Members of the No to Military Trials campaign called on President Mohamed Morsy on Sunday to release all detainees tried before military tribunals, as a committee formed by the president to investigate the issue begun to meet.
“We have a very bad history with investigative committees,” said journalist and campaign member Rasha Azab in a press conference held at the Journalists Syndicate.
“Nothing has happened from tens of such committees to investigate violations by the military,” she added.
Morsy has formed an investigative committee including representatives from the military judiciary, the military council, legal experts and prominent rights lawyer Ahmed Saif al-Islam Hamad.

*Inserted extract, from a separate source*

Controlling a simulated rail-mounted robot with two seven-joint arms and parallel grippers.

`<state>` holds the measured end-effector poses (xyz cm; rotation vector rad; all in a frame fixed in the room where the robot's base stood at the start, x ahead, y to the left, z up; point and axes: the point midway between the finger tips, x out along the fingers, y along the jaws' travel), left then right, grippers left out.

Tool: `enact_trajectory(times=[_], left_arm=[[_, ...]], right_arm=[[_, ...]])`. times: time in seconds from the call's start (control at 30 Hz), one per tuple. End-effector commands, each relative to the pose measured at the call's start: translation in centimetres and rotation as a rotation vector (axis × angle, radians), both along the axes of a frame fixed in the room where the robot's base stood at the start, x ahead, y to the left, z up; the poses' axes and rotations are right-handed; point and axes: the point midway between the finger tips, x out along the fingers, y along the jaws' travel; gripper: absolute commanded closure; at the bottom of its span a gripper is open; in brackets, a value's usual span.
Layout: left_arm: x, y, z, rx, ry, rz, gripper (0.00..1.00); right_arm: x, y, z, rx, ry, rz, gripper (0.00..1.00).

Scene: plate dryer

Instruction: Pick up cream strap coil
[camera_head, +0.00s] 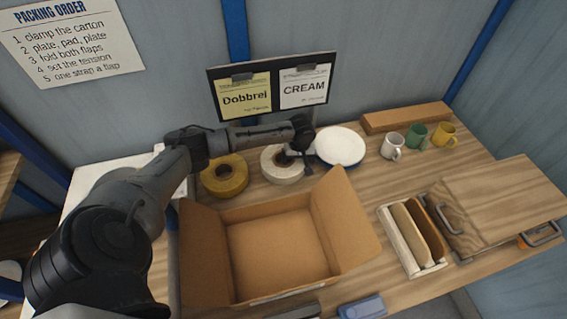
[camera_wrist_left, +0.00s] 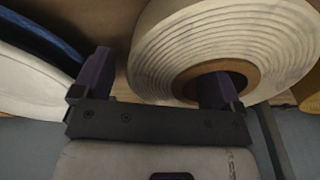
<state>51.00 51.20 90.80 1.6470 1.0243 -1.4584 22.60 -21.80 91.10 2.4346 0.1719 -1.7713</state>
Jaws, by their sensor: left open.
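The cream strap coil (camera_head: 275,169), a white roll with a brown core, lies on the table behind the open carton. My left gripper (camera_head: 298,153) is open at the coil's right side. In the left wrist view, the cream coil (camera_wrist_left: 222,35) shows large. One finger of my left gripper (camera_wrist_left: 154,74) is at the core's opening and the other is outside the rim, between coil and plates. The band of the coil is between them; I cannot tell whether they touch it. My right gripper is not in view.
A yellow coil (camera_head: 224,188) lies left of the cream coil. White plates (camera_head: 340,146) stand close on its right. The open carton (camera_head: 322,232) is in front, flaps raised. Mugs (camera_head: 416,135), a divided holder (camera_head: 401,244) and a wooden box (camera_head: 500,195) are at the right.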

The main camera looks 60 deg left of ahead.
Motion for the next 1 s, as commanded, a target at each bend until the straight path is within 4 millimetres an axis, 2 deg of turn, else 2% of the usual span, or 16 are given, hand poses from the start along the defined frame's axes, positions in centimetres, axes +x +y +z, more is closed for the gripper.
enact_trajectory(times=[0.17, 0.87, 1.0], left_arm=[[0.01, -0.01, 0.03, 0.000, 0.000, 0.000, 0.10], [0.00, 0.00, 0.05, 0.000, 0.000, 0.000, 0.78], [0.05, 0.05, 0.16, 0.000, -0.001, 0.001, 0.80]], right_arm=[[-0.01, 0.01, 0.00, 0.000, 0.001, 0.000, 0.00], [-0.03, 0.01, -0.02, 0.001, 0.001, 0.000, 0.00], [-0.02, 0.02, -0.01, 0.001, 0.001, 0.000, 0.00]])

The campaign, launched in February last year to end military trials of thousands of civilians, denounced Morsy’s decision to form the committee and urged him to use his executive and legal powers granted by him to pardon all detainees.
At the Sunday press conference, the campaign called on Morsy not to divide the detainees into thugs and political detainees, and to deem free and fair trials as a right for all.
“These victims of such differentiation are the poor, those who could be easily identified as thugs, those who do not have the proper legal and media support to prove their innocence," said activist and campaign member Mona Seif.
“Such division hurts the poor, who are the majority of those tried in front of military courts,” she said.
The latest official numbers released by the military judiciary estimate the numbers of civilians who were subject to military tribunals at 12,000 detainees.
“These estimates are a year old, yet the military judiciary keeps repeating the same number although the trials are continuing,” Seif added.
She argued that the lack of transparency and referring to detainees as thugs are tools used by the ruling military council in its media offensive against the campaign.
The campaign urged the president-elect to issue a formal apology to the detainees after releasing them, in addition to opening an investigation into violations by the military associated with the tribunals.
The violations included torture, illegal detention and so-called virginity checks on female protesters.
“The president is obliged, as he ordered the dissolved Parliament to return, to outline the legal framework to end military trials against civilians,” said Ahmed Ragheb, head of the Hisham Mubarak Law Center.
The campaign also called on the president not to give any legal immunity to members of the ruling military council, who they said must held accountable for the violations against civilians.